今後は日本の小売店のように松竹梅の品物を取り揃え、多様なお客さまニーズに機敏に対応できるよう取り組んでまいります。他には真似できない高品質・美味な青果物を栽培されている農家さまはぜひ提案をお待ちしております。
6月に規制が強化されたタイ
タイにおいては農薬をめぐって、2021年6月よりパラコートやクロルピリホスなどの※5物質が「第4種有害物質」に指定され、食品からの検出が一切禁止されました。パラコートを含む除草剤やクロルピリホスを含む殺虫剤は日本国内で広く使用されており、タイで今まで販売できていた品目が取り扱えなくなってしまうリスクが生じました。
また原産地証明書や衛生証明書の提出、認定梱包施設の登録が必要になるなど輸出難易度の最も高い国の一つであると考えられます。無農薬栽培やグローバルGAP認定を取得した生産者の皆さまとタッグを組むことで継続的かつ安定的な供給ができることを目標にしております。
※パラコート、パラコートジクロリド、パラコートメトサルフェート、クロルピリホス、クロルピリホスメチルの5物質
検疫条件の厳しい台湾
タイと並んで輸入規制の厳しい地域として台湾が挙げられます。2021年1月に当社が初めて台湾に出店した際には、輸出した野菜39品目に対し25品目が通関で指摘を受け、廃棄もしくは燻蒸処理を命じられました。
その理由は大きく※3パターンに分けられ、台湾への輸出実績のなかった当社および当社シッパーに対して、いずれも非常に厳格な判断が下されました。農水省や全農様と連携し解決に向けて協議しておりますが、なかなか糸口が見えていないのが現状です。
※当社が指摘を受けた具体的理由
①農薬検査における禁止物質の検出(代表品目:ほうれん草など葉物、ピーマンなど果菜類、レタス類)

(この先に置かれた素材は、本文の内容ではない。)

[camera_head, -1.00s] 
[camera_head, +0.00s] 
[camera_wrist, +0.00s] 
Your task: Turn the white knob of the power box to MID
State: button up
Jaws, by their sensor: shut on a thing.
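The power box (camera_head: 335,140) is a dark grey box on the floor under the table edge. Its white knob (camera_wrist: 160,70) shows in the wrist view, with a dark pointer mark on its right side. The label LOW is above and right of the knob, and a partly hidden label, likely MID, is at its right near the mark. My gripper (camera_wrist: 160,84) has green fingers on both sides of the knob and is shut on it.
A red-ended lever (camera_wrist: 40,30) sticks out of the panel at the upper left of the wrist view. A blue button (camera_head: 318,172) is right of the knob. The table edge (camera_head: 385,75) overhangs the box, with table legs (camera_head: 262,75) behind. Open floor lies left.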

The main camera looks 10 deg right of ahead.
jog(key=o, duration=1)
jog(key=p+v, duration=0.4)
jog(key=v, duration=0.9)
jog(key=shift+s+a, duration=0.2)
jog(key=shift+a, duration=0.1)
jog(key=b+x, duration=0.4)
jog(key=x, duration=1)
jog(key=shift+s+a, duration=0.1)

②密閉包材使用による栄養表示義務違反(代表品目:菌茸類)
③繁殖力を持つ根付きの野菜は輸入禁止であること(代表品目:豆苗)
イスラム教を国教とするマレーシア
マレーシアは当社が初めてイスラム圏に出店した国であり、人口の約60%を占めるマレー系の方々のほぼ全員がイスラム教徒と言われています。そのためマレーシアの国教はイスラム教とされており、アルコール分を含む商品の販売が禁止されていたり、ハラール認定を受けた施設で処理された食肉のみ販売が許可されていたりとイスラム教の教えを重んじています。
その中で、当社が輸出しているハラール認定を受けた和牛に関しては現地のお客さまにも高い評価を頂き、大変喜ばれております。
一方、青果物に対しては規制があまり存在せず、シンガポールからの陸上輸送も可能であることから輸入自由度の高い国であると言えます。
そのため今後の店舗拡大に向けて生産者の皆さまより多くのご提案がいただけることを楽しみにしております。
輸入禁止品目最多のアメリカ
最後にハワイを含むアメリカについては、前回もお伝えしました通り、主力品目(キャベツやねぎ、トマトなど)の多くが輸入禁止品目に設定されています。
現在は、アメリカの規制をクリアした日本の農産品を探し求めていると同時に、現地在住の日本人生産者様が手掛けた作物の取り扱いも推進しております。
当社の海外事業のコンセプトは「Made in Japan」にこだわった純日本産品ですが、アメリカに関しては「Made by Japan」「Produced by Japan」にも裾野を広げ、現地の農業法人と連携した日本品種の栽培にも着手しております。
アメリカに法人を持つトキタ種苗様の推進する「※Oishii Nippon Project」が当社の想いと合致したことで日本品種の現地栽培・販売が実現する運びとなりました。
当社としましては、現在トキタ種苗様からカタログのご提供を頂いており、その中から現地担当者がお客様目線で日本品目を厳選、現地農業法人が栽培するという産地直送の形で推し進めてまいります。
※Oishii Nippon Project:トキタ種苗株式会社様が、日本のおいしい野菜を世界中に広める総合プロジェクト。
世界各地の気候や土に合わせた品種改良を行うトキタ種苗様から生産者そして消費者までをつなげ、種子から畑そして皆さまの食卓に日本のおいしい野菜を運びます。
当社は今後も生産者さまと手を取り合い、立ちはだかる大きな壁を乗り越え続けてまいります。
ぜひ当連載コラムをお読みくださっている読者の皆さまには、我々と一緒にチャレンジしたいと思って頂ければ幸いです。